RAC figures show unleaded dropped nearly 9p in July to 182.69p per litre, while diesel fell almost 7p to 192.38p.
Wrexham's Plas Acton Garage has dropped petrol below 167p, claiming it makes just pennies in profit on each litre.
Energy industry expert Carol Bell said drivers could expect petrol prices to fall as the effect of higher prices on global demand began to take hold.
Plas Acton's Marcus Ansloos said: "Unfortunately the bigger people in the industry haven't been bringing their prices down.
"With us doing this, it has forced everybody in north Wales to start looking at these prices and bringing them down.
"We are literally having a tanker delivering every day of the week to our forecourt and we are selling out on a daily basis, so it is sustainable."
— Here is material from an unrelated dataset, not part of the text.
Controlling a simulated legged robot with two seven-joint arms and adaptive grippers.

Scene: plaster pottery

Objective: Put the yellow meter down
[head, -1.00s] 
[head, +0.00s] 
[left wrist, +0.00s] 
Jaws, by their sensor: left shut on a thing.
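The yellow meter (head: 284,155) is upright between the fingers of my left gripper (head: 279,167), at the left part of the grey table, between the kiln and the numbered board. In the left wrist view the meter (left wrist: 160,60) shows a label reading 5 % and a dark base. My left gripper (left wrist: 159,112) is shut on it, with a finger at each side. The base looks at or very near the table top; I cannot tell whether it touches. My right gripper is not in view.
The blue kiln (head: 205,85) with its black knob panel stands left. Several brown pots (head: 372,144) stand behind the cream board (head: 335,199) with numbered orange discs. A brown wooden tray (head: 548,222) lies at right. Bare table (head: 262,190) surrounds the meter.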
Wholesale prices peaked at the start of June, but have fallen with oil costs while recession fears in the US and elsewhere have hit demand for oil.
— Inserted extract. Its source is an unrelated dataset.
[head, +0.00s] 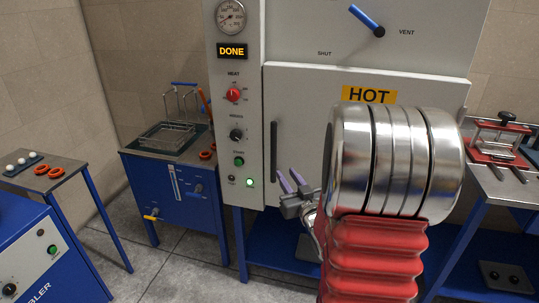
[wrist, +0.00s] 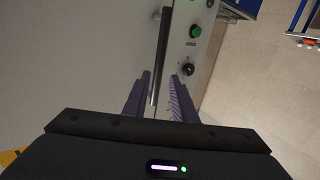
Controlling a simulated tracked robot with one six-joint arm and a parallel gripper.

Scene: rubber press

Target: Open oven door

The price of Brent crude - the international benchmark for oil - has slipped to about $100 a barrel, after soaring when Russia invaded Ukraine.
Abergavenny's Bailey's Garage said it had cut prices in line with falling fuel costs, dropping them to 167.9p a litre on Friday.
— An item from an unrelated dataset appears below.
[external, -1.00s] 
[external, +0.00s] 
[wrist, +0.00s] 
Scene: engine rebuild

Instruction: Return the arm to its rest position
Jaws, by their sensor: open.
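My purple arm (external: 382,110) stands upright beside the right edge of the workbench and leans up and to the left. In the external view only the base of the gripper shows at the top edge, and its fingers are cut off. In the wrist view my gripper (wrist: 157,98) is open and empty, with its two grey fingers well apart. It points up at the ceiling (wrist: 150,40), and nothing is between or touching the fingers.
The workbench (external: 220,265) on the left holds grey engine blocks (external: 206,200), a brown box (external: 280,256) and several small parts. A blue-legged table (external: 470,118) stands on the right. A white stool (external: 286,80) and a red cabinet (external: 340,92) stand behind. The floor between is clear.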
Ian Bailey said: "Because we're independent, we get the prices every morning. We work on a margin and we tap that in and that's what we sell it for."
Because chains buy in bulk, there is a time gap between the price of oil dropping and their selling off old stock.
Mr Bailey said: "The supermarkets are on a one-month lag, so when we were most expensive seven weeks ago, they had the old stock they could sell cheaper.
"But now since they've still got the old stock, they have to sell it dearer."
The RAC warned reductions at many pumps still did not fairly reflect the drop in fuel's wholesale price.
Dr Bell said: "When the price of diesel and petrol in a garage will change typically is when the garage owner receives a bulk delivery.
"So, there'll be a lag. If the tanks are fuller in the garage, then they will be charging a margin on what they've paid for it in the first place."
She added that it was a comparatively thin margin for garages of about 10%, once VAT, duty and costs of bringing fuel in were included.